[start of DATASET CONTENT]

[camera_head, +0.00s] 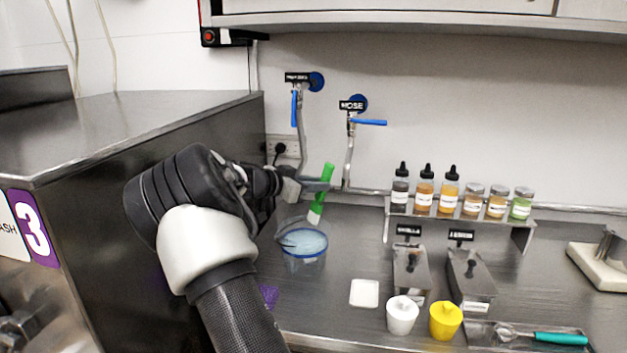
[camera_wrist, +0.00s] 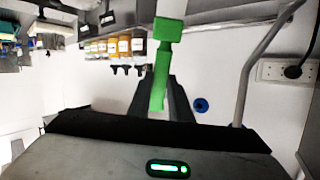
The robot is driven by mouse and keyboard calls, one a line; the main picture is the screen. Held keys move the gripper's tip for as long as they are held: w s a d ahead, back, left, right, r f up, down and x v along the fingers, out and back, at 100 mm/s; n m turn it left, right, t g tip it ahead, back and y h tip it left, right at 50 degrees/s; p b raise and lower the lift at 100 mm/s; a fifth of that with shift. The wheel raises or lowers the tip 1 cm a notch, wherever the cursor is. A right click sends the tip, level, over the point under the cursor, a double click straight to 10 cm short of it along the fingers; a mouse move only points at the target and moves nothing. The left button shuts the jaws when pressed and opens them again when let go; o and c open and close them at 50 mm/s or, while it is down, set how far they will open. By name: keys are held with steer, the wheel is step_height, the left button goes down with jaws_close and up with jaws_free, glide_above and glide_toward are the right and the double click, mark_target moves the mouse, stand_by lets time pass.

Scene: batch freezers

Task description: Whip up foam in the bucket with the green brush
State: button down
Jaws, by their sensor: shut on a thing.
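The green brush (camera_head: 326,176) is held upright, slightly tilted, in my gripper (camera_head: 314,184), with its pale bristle end pointing down. The bristle end is above the far right side of the clear bucket (camera_head: 304,262) and looks apart from the liquid. The bucket has a blue rim and pale blue liquid with a light surface. It stands on the steel counter. In the wrist view the green brush (camera_wrist: 160,85) shows between the fingers of my gripper (camera_wrist: 163,100), which are shut on it. The bucket is not in the wrist view.
A steel machine (camera_head: 150,140) with a purple number 3 panel stands left of the bucket. Two blue-handled taps (camera_head: 350,125) are on the wall behind. A shelf (camera_head: 470,209) of bottles and jars, steel containers (camera_head: 410,275), white and yellow pots, and a tray are right. A white square (camera_head: 364,293) lies near the bucket.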

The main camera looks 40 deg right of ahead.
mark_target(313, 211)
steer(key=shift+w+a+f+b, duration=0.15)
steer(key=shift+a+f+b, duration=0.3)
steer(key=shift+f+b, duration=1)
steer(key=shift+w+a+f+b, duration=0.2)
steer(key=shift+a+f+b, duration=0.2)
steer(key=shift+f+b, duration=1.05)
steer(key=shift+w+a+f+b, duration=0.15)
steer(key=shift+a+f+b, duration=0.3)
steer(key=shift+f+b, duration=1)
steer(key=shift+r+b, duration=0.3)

[end of DATASET CONTENT]

WHAT YOU SHOULD DO:
Show, from the listing above, each line that contains the word "button".

SOLUTION TO THE EXERCISE:
The robot is driven by mouse and keyboard calls, one a line; the main picture is the screen. Held keys move the gripper's tip for as long as they are held: w s a d ahead, back, left, right, r f up, down and x v along the fingers, out and back, at 100 mm/s; n m turn it left, right, t g tip it ahead, back and y h tip it left, right at 50 degrees/s; p b raise and lower the lift at 100 mm/s; a fifth of that with shift. The wheel raises or lowers the tip 1 cm a notch, wherever the cursor is. A right click sends the tip, level, over the point under the cursor, a double click straight to 10 cm short of it along the fingers; a mouse move only points at the target and moves nothing. The left button shuts the jaws when pressed and opens them again when let go; o and c open and close them at 50 mm/s or, while it is down, set how far they will open. By name: keys are held with steer, the wheel is step_height, the left button goes down with jaws_close and up with jaws_free, glide_above and glide_toward are the right and the double click, mark_target moves the mouse, stand_by lets time pass.
State: button down

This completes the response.